Shelved ETS funds clean energy programs
Updated
The Government remains committed to its controversial emissions trading scheme “over the medium term”, but in the meantime it will be concentrating on providing more support for Australia’s renewable energy and energy efficiency sectors.
Money saved by the shelving of the Carbon Pollution Reduction Scheme (CPRS) will be redirected into a $652 million new Renewable Energy Future Fund over the next four years.
Forming part of the $5.1 billion Clean Energy Initiative, the fund will be used to support renewable energy projects like wind and solar power as well as to encourage households to reduce their energy usage.
And there will be $30 million over two years for a national campaign to “educate the community in climate change”.
The money includes funds to set up a new website as well as run ad campaigns in the print media and on radio and television.

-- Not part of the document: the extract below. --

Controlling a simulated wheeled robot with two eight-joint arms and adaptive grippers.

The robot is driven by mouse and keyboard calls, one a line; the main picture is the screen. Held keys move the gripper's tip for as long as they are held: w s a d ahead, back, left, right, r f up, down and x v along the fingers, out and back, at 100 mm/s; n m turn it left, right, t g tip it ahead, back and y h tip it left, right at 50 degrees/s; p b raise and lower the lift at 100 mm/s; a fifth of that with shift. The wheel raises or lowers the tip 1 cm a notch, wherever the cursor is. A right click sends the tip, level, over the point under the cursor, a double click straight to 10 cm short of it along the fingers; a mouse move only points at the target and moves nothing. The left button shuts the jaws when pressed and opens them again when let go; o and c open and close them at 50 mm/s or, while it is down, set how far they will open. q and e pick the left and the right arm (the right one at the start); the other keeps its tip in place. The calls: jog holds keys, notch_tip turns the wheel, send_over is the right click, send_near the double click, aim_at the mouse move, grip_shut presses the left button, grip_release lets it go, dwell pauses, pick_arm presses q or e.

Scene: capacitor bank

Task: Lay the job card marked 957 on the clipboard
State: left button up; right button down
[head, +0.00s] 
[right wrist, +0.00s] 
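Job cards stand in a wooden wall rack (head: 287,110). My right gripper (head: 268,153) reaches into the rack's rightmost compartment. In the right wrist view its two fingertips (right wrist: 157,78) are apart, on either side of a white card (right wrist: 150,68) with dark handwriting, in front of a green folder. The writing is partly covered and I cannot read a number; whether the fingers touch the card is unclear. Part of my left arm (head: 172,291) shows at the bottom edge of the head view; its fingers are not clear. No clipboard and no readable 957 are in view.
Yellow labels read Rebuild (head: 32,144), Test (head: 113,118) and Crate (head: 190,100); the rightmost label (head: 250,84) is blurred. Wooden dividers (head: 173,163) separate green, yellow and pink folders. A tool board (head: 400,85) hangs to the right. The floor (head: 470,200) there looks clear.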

More than $100 million will be spent on advising more than 600,000 households on ways to improve energy and water efficiency under the new-look Green Loans program.
The budget papers confirm the ill-starred CPRS will not be reintroduced to parliament before the end of 2012 and “will only do so after this time if there is sufficient international action” from major world economies like the US, China and India.
In the drought-hit Murray-Darling system an additional $100 million is being brought forward for water buybacks to help restore southern Australia’s parched wetlands to health.
There is also an extra $20.1 million for marine conservation, with $12 million over two years for the Great Barrier Reef Marine Park Authority.